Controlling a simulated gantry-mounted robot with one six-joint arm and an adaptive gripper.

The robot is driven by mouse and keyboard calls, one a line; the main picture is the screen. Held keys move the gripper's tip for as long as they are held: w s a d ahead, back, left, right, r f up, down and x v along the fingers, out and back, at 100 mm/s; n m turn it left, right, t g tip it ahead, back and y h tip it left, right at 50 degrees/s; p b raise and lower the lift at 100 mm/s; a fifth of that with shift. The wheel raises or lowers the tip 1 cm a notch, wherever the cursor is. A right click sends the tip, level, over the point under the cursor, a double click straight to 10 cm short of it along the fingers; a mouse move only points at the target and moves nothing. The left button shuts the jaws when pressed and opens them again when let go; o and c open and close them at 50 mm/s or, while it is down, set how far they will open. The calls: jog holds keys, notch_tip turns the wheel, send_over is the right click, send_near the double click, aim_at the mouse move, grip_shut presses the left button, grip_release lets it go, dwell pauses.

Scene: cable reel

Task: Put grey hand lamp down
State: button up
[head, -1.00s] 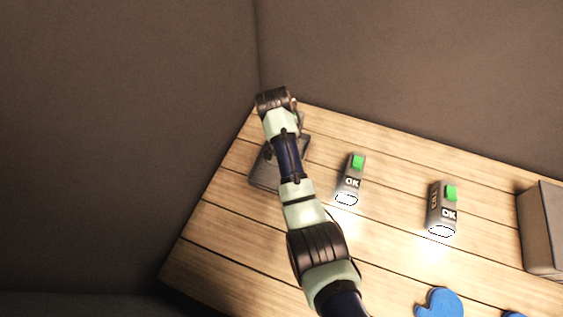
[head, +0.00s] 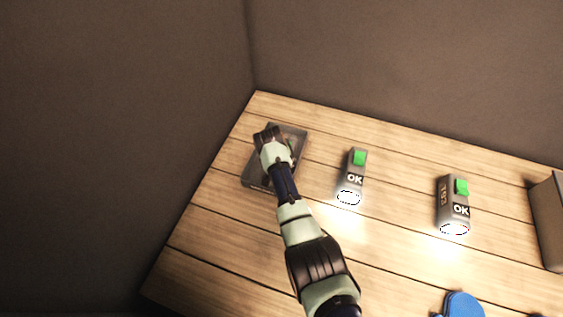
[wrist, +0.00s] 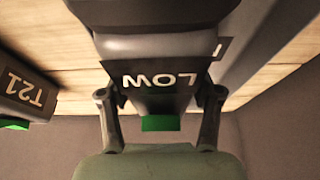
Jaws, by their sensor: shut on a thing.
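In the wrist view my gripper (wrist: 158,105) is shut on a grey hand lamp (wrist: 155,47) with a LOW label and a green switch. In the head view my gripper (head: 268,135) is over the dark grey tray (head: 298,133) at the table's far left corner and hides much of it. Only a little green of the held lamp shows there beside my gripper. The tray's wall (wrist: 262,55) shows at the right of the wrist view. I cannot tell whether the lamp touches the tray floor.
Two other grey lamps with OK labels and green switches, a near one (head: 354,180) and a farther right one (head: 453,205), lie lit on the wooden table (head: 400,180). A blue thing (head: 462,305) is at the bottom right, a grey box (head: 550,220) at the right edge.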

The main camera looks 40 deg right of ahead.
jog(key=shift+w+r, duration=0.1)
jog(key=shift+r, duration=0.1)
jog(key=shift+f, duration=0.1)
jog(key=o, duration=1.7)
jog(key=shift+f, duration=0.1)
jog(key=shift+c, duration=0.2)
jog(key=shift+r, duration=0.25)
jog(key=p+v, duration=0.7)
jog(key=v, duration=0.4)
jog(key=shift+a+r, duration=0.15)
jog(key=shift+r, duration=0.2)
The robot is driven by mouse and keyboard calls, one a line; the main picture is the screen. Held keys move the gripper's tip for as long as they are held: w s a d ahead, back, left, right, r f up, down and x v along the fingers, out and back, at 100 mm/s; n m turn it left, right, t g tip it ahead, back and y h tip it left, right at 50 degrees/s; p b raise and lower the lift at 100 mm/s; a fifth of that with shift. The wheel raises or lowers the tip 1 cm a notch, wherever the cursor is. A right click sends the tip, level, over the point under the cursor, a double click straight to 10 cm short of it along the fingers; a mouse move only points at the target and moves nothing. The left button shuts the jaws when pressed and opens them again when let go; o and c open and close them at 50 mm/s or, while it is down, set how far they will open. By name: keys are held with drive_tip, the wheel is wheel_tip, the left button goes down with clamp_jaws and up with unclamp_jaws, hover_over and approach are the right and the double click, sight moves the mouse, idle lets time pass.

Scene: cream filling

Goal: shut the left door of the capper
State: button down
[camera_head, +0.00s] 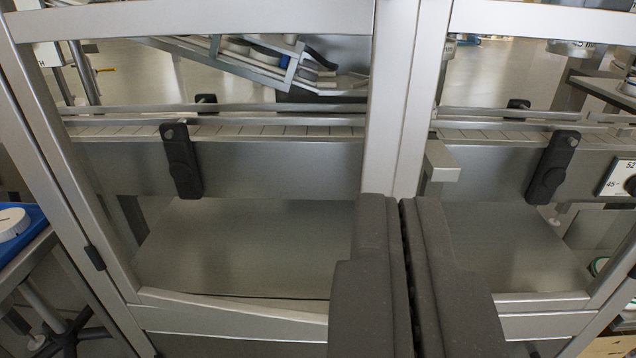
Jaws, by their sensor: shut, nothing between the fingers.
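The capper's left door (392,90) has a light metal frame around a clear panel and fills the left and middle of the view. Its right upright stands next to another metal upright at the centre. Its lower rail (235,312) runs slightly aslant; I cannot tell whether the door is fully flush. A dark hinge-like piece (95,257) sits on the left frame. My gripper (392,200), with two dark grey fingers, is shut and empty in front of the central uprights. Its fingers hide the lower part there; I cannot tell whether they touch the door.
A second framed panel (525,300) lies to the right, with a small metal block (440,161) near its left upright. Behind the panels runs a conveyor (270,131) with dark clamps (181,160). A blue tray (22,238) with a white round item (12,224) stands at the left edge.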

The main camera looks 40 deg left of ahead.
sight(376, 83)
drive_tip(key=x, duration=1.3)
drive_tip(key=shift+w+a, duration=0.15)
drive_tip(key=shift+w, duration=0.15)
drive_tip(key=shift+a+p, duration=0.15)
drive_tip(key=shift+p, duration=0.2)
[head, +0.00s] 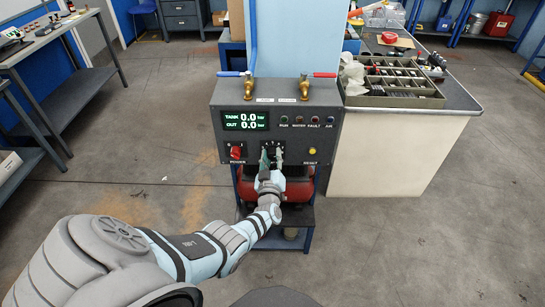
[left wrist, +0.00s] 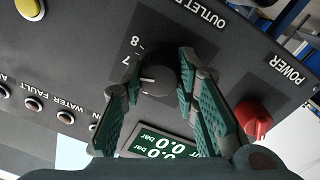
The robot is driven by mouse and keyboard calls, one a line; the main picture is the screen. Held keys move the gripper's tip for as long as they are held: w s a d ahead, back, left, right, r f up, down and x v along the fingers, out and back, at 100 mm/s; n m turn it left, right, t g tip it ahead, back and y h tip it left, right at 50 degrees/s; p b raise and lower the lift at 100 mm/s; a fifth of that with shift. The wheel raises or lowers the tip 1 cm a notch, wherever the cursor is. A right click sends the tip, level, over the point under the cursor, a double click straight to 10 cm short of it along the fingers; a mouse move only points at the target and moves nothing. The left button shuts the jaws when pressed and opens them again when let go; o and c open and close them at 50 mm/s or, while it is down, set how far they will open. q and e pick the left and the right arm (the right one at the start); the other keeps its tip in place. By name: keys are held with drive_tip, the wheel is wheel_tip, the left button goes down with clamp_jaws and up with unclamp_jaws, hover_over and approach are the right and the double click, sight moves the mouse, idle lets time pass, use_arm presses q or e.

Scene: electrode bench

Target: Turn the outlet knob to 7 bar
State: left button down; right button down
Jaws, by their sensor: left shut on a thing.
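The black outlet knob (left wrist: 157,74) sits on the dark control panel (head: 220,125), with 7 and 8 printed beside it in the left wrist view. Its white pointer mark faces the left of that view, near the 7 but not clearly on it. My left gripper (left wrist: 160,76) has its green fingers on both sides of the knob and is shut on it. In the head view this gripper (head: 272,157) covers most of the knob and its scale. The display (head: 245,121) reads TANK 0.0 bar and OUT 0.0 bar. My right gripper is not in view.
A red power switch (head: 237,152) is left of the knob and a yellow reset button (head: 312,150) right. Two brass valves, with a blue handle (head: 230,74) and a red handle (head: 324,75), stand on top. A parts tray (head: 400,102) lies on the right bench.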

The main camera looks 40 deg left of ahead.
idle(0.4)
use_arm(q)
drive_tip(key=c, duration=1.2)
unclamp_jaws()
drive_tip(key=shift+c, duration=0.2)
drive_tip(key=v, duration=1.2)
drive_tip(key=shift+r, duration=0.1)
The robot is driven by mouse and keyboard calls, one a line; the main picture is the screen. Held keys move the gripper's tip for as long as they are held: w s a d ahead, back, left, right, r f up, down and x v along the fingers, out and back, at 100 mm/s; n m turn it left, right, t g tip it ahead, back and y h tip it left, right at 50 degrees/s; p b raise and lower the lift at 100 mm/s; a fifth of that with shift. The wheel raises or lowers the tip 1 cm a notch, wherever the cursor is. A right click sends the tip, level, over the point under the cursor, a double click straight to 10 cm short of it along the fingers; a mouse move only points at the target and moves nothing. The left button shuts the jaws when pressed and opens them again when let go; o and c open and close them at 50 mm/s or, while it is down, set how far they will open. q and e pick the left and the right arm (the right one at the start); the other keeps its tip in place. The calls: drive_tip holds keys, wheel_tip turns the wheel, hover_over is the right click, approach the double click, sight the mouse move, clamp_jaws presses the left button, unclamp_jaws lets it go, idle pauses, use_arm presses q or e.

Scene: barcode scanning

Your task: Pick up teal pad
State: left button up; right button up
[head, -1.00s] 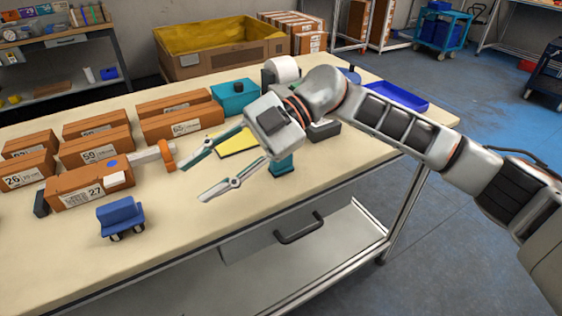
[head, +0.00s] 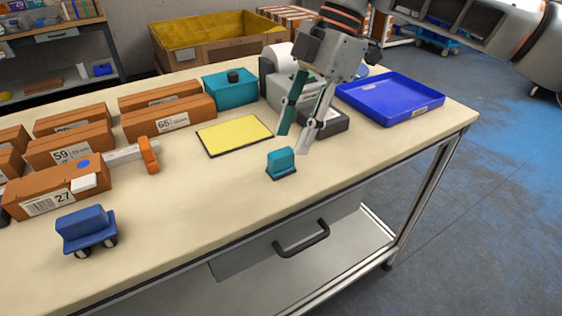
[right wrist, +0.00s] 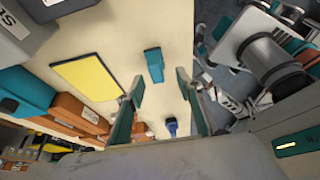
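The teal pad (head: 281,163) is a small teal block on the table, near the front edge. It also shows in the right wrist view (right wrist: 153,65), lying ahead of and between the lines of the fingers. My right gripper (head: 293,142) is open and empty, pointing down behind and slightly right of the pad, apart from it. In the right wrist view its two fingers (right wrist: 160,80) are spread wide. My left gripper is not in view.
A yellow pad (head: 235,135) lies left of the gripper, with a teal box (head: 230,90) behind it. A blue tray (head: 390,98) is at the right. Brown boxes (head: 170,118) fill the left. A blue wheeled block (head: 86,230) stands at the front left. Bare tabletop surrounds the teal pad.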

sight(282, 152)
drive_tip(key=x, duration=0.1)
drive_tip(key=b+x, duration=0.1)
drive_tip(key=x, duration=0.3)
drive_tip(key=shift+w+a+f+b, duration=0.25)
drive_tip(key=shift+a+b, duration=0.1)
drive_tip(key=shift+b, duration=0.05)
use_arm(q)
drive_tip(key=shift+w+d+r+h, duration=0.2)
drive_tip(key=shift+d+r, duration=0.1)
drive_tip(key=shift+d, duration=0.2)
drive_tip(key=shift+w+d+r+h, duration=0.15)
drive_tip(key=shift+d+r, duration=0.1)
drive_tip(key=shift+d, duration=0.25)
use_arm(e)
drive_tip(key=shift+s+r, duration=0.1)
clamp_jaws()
□ □ □
Set task> Begin at the first line of the records above and quote every line verbatim through the one that contains "State: button up".

Expected output>
Controlling a simulated gantry-mounted robot with one six-joint arm and an adaptive gripper.

The robot is driven by mouse and keyboard calls, one a line; the main picture is the screen. Held keys move the gripper's tip for as long as they are held: w s a d ahead, back, left, right, r f up, down and x v along the fingers, out and back, at 100 mm/s; n m turn it left, right, t g tip it ahead, back and y h tip it left, right at 50 degrees/s; p b raise and lower the lift at 100 mm/s; a fifth of that with shift. The wheel raises or lowers the tip 1 cm a notch, wherever the cursor is. A right click sends the tip, level, over the point under the cursor, a double click straight to 10 cm short of it along the fingers; a mouse move only points at the target and moves nothing. The left button shuts the jaws when pressed and opens them again when let go; o and c open and close them at 50 mm/s or, while it is down, set how far they will open. The calls: jog holds keys, notch_tip turns the wheel, send_over is the right click, send_near the double click, aim_at the mouse move, grip_shut presses the left button, grip_release lets it go, dwell pauses.

Scene: cable reel

Task: Put grey hand lamp down
State: button up

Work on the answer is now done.